We work in one of the biggest industries in the world, and because of what we do, we have the most potential to make a difference on protecting the environment. Saving the planet is something we’re all keen to do, everybody wants to be seen as ‘green’, anything from recycling to washing at low temperatures will make a difference. But one of the biggest differences that can be made lies within our industry, in house-building.
Companies are always thinking of new innovative ways of being efficient and we’ve really stepped up our game in the last few years. Offsite construction is now pretty much the norm, we’ve got PopUp Houses, plastic roads, even a ‘bubble’ building here in Newcastle, all of which may be unconventional methods but they’re the methods that are making a difference.
We’re definitely making headway, but with the Governments ambitious target of reducing greenhouse gas emissions on a national basis by at least 80% by 2050 and 34% by 2020 looming over our heads, the pressure is still on. The Energy Performance of Buildings Directive also requires all new buildings to be “nearly zero energy” by December 2020 (which is quickly catching up to us).
One way to ensure all new buildings are ‘nearly zero energy’ is to look at ‘Green Buildings’. These buildings are designed to be environmentally-friendly, as well as resource efficient, reducing unnecessary waste of energy, gas and water. For a while, Green Building was once the new trend in the industry, but it is now an essential part of protecting our environment, and something that all future builds need to take into consideration.
There are five key areas the industry should consider, that, with the smallest changes, could make the biggest difference:
– Materials – It’s important to plan which type of materials will be utilised, but there is now an increased focus on implementing materials which are sustainable and energy efficient, rather than cost effective in order to provide long-term benefits and lower carbon levels.
– Recycling – Recycling materials such as aluminium within builds, will effectively reduce the level of waste products which are currently sent to landfill.
– Insulation and Solar – Ensure builds incorporate cavity wall insulation and double glazing to ensure heat does not escape. Installing solar panelling systems in both traditional and modern properties will capture as much natural energy as possible and reduce CO2 emissions.

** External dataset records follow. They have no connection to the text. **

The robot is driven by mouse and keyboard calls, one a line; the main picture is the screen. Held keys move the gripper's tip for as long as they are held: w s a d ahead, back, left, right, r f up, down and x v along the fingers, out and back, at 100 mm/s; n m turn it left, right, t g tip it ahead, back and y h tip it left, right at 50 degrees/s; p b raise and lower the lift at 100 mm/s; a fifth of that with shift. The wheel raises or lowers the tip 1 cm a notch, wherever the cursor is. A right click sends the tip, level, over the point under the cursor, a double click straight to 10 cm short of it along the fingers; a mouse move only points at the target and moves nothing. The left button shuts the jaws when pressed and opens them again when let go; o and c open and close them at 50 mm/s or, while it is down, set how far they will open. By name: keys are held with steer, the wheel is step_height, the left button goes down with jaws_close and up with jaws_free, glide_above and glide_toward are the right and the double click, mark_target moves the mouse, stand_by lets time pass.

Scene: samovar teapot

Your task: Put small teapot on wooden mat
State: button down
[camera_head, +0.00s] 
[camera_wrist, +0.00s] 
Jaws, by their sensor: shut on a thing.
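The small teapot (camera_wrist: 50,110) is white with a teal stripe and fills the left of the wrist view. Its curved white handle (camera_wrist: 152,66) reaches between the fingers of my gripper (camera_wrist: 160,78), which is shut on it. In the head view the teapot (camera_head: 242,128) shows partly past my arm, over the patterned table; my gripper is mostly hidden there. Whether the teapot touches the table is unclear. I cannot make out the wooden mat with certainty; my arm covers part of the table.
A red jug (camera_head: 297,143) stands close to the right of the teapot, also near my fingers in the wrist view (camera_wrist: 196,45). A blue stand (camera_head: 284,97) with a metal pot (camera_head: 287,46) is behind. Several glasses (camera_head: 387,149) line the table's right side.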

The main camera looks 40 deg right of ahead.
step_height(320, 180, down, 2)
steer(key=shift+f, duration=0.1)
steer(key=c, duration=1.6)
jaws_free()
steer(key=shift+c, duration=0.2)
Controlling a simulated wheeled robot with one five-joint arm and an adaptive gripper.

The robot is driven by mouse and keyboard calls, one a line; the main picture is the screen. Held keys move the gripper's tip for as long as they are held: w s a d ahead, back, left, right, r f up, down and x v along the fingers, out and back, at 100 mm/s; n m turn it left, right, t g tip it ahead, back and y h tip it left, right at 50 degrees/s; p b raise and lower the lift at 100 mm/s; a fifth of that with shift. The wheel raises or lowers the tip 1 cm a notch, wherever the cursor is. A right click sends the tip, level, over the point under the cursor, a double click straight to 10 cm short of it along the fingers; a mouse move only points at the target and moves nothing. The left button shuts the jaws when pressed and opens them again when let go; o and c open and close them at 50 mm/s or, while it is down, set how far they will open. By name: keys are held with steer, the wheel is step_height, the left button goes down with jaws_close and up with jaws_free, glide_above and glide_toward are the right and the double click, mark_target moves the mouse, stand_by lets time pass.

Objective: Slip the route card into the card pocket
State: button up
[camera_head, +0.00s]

– Water – Think of ways to best use and harvest rainwater, which can be used again for gardening or toilet flushing.
– Transport – To reduce transportation CO2 emissions, source materials locally. If transporting resources is necessary, using energy efficient vehicles will help lower emissions.
All buildings need light, heat and water, it’s about looking at different ways to achieve this that are as efficient as possible. Transport is pretty much a necessity in our industry, but there are still more economical ways of doing it. That 2020 target is fast approaching, and in three years I would love to be able to say our industry played a huge part in helping us get there!